-------- PROVIDED ENTRIES

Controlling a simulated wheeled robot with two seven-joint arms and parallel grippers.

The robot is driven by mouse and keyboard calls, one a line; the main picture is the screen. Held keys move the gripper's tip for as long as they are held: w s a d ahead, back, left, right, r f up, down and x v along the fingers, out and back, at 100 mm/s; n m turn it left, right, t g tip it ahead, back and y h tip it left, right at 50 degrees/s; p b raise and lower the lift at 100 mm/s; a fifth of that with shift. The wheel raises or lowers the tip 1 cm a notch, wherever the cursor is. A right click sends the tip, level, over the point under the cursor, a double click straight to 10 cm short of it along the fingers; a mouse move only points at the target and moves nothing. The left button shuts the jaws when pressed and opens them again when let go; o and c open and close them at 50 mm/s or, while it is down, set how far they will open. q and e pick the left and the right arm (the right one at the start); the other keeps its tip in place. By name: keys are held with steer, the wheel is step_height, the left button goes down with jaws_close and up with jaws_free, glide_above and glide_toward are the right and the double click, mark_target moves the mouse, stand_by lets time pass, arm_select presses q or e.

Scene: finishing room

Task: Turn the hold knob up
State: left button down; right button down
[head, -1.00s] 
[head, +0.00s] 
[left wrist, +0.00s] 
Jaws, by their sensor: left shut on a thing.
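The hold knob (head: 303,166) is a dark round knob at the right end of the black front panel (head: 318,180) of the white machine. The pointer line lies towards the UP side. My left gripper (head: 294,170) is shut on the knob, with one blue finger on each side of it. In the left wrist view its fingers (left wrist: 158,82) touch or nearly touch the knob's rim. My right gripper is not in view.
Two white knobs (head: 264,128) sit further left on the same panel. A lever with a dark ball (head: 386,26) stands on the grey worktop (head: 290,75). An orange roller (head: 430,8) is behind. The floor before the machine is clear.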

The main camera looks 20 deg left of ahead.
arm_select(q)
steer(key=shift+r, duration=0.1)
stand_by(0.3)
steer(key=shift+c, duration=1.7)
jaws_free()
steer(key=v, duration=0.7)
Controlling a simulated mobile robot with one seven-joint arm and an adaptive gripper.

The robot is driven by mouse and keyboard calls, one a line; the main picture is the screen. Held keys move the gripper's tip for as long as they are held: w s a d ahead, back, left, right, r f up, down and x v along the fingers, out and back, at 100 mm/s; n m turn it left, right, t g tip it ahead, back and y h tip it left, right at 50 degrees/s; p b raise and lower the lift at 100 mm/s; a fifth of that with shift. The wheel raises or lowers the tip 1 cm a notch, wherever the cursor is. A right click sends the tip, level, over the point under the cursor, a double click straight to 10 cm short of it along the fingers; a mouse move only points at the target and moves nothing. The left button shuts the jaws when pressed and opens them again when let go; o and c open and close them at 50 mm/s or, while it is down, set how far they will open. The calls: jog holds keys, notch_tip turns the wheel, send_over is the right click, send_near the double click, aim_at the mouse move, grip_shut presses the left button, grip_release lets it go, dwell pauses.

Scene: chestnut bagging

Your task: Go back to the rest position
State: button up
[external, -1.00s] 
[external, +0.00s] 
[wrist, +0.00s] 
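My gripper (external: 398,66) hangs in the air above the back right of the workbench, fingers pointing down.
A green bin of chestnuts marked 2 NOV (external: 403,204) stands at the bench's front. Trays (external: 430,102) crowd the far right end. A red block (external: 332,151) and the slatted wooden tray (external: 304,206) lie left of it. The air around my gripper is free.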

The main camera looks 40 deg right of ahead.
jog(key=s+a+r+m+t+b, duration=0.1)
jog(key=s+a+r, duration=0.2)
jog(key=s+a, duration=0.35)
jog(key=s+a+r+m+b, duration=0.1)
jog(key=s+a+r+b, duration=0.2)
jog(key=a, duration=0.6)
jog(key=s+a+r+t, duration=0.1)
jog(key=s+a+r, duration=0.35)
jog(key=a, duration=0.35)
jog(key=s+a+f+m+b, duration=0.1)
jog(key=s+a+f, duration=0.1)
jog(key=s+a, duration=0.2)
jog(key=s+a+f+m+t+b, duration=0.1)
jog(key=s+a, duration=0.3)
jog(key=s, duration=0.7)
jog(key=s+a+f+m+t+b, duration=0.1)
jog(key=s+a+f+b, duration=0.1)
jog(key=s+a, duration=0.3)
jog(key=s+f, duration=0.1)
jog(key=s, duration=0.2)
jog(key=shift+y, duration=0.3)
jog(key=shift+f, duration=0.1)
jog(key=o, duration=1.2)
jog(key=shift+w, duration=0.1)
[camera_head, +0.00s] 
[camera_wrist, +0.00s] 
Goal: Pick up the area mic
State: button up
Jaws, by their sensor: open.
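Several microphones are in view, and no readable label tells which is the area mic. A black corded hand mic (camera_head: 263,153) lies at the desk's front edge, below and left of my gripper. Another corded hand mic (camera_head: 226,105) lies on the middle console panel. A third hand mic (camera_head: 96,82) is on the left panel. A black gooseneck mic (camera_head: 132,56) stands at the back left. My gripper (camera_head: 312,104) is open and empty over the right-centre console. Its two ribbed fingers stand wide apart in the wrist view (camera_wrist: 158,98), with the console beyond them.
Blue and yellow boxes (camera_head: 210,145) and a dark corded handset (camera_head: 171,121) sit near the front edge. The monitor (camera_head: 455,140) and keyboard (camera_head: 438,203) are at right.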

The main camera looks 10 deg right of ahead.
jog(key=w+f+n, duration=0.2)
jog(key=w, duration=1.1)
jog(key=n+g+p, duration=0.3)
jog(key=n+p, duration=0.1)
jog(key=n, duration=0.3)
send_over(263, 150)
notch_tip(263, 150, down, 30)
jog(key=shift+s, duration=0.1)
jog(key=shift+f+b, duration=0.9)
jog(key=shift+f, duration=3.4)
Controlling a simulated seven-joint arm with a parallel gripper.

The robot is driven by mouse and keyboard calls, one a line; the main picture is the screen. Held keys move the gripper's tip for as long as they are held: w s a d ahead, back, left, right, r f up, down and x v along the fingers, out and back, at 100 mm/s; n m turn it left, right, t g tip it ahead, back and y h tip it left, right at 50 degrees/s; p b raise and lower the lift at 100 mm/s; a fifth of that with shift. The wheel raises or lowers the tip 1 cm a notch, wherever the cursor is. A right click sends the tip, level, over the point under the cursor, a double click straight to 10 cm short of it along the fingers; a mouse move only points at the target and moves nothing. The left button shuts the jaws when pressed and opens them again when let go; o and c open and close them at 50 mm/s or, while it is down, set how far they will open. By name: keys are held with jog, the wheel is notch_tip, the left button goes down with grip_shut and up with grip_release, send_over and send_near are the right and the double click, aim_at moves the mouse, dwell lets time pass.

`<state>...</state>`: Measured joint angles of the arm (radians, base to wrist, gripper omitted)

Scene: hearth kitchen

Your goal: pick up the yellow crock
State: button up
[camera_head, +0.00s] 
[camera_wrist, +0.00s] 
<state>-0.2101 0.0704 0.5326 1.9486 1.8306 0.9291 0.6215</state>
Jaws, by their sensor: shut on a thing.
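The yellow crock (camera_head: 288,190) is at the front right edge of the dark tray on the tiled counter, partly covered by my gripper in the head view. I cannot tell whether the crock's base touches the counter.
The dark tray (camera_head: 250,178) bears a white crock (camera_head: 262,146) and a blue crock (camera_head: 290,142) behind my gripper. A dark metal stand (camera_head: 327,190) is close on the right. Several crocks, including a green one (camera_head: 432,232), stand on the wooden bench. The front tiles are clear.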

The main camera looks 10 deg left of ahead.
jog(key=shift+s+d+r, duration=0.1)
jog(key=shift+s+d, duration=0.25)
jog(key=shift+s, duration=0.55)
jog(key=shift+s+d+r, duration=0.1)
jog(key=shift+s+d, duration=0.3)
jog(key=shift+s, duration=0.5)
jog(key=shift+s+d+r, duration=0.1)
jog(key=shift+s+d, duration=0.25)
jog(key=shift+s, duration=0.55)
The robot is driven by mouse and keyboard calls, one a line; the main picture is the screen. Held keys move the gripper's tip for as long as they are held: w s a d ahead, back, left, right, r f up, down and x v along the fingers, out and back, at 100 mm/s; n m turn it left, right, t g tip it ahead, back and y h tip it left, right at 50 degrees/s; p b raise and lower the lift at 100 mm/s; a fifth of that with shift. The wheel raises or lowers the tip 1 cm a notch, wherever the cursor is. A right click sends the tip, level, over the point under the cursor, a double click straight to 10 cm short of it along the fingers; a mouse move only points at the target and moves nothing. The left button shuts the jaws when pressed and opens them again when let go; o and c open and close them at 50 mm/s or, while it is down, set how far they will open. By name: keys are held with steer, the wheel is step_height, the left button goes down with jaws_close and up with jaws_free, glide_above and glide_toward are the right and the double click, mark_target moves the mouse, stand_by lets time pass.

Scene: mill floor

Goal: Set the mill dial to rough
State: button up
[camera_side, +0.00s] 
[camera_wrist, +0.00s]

----------------

● **PROBLEM DESCRIPTION**: Filter the data for the string "joint" and copy every line that has it.

● **COMPLETE RESPONSE**:
Controlling a simulated wheeled robot with two seven-joint arms and parallel grippers.
Controlling a simulated mobile robot with one seven-joint arm and an adaptive gripper.
Controlling a simulated seven-joint arm with a parallel gripper.
`<state>...</state>`: Measured joint angles of the arm (radians, base to wrist, gripper omitted)

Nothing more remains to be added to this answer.